[start of GIVEN ENTRIES]

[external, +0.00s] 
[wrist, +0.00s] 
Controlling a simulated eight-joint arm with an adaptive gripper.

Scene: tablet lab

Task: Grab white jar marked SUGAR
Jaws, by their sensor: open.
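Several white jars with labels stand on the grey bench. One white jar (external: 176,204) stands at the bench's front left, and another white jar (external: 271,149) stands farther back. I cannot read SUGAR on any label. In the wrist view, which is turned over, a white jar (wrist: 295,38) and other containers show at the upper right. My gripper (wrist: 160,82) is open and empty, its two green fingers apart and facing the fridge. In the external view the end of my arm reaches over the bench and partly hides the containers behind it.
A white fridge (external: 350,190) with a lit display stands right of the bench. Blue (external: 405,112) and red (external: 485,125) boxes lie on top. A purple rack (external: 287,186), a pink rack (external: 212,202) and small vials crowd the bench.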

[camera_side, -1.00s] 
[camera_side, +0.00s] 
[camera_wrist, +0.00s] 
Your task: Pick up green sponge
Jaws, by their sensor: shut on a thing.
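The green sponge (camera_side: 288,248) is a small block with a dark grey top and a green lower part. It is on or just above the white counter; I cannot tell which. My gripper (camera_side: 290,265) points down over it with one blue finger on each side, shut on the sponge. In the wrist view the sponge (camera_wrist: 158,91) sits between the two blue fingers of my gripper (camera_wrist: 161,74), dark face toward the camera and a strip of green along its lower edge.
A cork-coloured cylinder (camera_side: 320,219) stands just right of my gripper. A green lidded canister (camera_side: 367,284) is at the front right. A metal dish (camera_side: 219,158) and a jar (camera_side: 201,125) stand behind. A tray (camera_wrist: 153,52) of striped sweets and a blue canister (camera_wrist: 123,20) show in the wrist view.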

[end of GIVEN ENTRIES]
[start of GIVEN ENTRIES]

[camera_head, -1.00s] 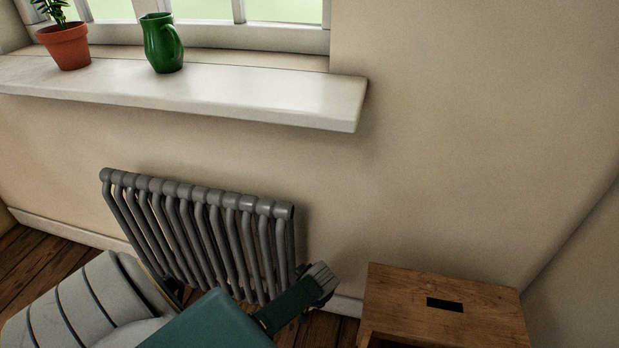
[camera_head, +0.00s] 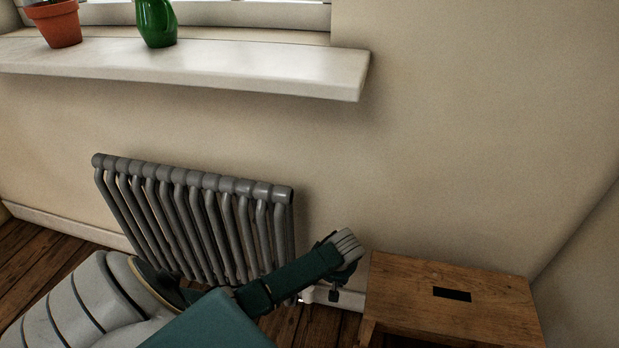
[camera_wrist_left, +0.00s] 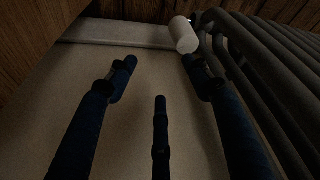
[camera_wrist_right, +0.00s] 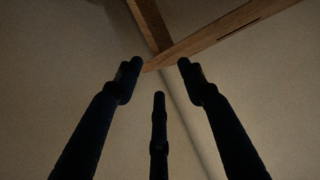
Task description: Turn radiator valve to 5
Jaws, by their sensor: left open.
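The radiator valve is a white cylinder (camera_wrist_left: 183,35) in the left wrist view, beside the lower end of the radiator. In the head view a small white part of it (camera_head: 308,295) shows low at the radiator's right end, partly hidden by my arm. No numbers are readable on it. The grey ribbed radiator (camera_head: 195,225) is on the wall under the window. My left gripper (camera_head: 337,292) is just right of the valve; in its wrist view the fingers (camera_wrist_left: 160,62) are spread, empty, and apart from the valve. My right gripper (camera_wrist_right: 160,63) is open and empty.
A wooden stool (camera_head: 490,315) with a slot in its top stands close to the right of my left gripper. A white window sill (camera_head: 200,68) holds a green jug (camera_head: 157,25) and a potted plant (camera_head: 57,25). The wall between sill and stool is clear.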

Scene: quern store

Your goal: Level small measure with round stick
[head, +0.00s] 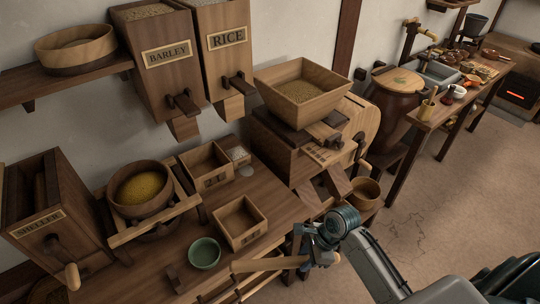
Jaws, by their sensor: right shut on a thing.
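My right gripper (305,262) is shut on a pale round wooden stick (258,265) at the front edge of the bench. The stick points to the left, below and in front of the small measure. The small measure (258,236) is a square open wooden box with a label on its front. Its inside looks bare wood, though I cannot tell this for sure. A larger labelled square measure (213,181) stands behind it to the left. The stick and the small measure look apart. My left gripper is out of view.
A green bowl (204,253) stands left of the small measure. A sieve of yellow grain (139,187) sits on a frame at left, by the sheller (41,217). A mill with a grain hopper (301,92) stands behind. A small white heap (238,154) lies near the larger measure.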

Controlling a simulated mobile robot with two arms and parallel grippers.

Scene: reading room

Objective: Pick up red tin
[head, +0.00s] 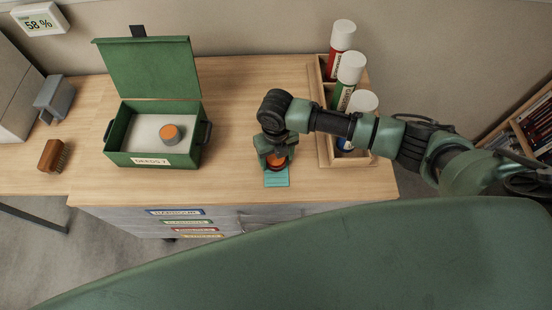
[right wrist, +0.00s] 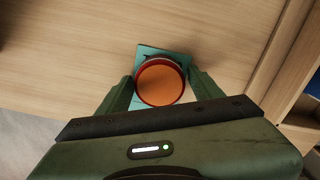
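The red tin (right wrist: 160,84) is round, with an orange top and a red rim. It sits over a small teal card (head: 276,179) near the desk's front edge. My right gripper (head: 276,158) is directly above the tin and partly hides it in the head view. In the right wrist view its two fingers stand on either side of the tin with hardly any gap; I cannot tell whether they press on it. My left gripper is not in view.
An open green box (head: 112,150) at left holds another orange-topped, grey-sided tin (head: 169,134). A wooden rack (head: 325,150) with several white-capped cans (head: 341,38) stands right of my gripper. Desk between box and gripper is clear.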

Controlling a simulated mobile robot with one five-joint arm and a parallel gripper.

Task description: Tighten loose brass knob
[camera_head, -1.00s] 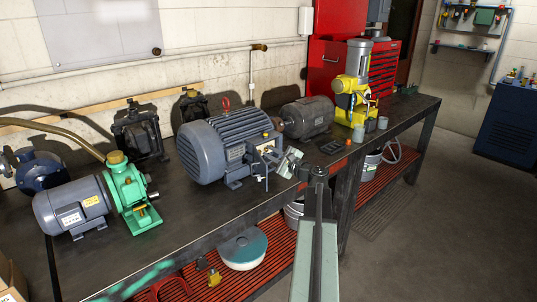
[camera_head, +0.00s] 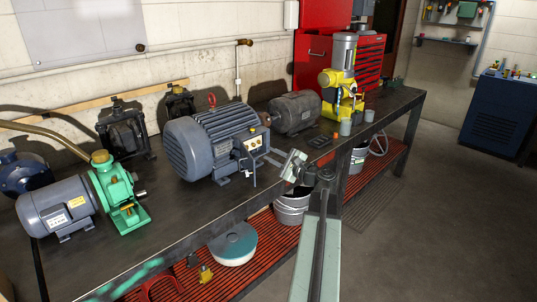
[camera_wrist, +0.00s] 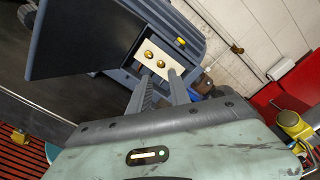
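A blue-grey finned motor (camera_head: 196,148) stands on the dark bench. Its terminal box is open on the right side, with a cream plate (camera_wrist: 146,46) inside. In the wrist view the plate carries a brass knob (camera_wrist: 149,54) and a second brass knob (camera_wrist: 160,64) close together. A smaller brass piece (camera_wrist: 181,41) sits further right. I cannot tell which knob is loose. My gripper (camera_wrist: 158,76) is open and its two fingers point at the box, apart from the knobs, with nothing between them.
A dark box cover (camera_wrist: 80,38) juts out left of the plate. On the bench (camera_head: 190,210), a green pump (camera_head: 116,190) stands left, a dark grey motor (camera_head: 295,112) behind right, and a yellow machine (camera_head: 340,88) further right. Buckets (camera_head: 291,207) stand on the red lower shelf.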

[end of GIVEN ENTRIES]
[start of GIVEN ENTRIES]

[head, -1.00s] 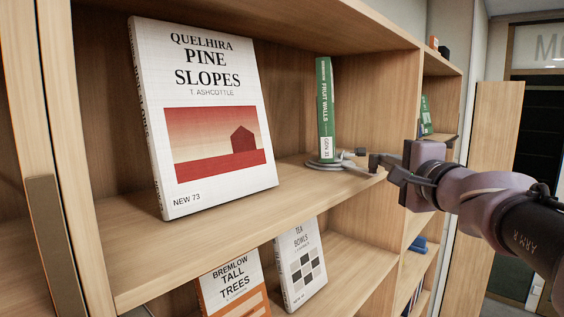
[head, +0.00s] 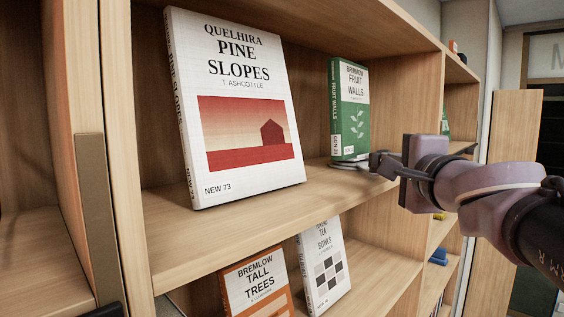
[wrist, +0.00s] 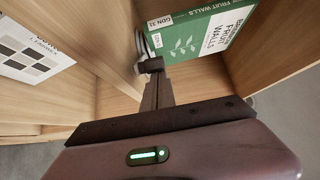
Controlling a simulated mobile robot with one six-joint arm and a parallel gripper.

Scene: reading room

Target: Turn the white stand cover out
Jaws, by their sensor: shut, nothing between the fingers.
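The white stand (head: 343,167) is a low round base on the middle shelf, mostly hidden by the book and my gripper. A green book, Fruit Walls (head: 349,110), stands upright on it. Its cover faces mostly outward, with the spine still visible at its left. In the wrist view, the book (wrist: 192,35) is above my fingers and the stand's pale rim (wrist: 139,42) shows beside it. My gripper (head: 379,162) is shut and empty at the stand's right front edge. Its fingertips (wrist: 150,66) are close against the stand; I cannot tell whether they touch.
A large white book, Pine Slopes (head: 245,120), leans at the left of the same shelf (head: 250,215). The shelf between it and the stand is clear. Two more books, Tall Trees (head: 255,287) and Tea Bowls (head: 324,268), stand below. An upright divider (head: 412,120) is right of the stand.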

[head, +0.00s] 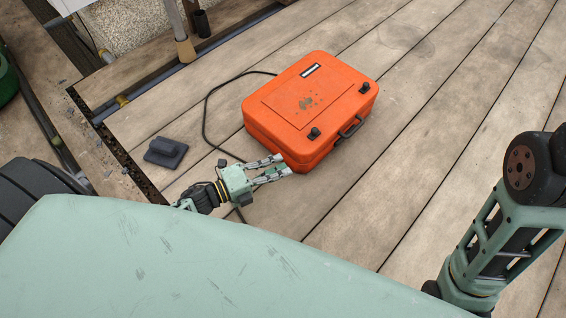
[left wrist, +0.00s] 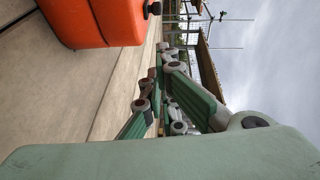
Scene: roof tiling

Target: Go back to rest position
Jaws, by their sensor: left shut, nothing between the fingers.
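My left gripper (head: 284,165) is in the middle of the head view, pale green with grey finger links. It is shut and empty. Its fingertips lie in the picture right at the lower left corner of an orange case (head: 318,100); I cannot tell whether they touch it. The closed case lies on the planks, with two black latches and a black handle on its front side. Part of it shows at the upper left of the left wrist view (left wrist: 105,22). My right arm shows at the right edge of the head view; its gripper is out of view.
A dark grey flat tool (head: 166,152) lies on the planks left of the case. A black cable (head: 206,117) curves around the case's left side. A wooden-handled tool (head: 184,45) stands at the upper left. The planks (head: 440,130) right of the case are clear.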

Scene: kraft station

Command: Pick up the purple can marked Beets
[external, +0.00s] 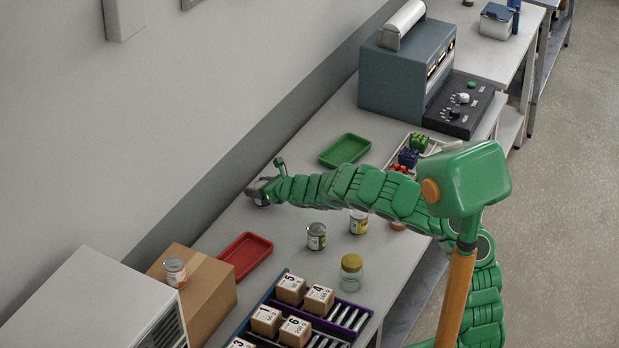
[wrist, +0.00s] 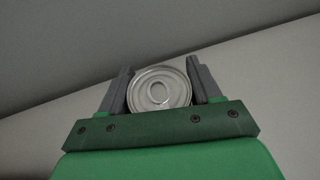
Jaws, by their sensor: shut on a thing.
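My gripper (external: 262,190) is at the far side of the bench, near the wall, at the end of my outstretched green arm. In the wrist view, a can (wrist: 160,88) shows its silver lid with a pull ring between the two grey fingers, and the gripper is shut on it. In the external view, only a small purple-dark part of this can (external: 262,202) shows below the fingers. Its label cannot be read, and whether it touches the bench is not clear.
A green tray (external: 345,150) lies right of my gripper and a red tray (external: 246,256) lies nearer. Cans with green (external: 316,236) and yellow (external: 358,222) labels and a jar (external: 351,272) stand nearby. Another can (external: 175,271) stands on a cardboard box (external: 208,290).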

[end of GIVEN ENTRIES]

_PROBLEM DESCRIPTION_
Read through the entries and copy every line that includes "marked".

_ANSWER TO THIS PROBLEM_
Task: Grab white jar marked SUGAR
Command: Pick up the purple can marked Beets

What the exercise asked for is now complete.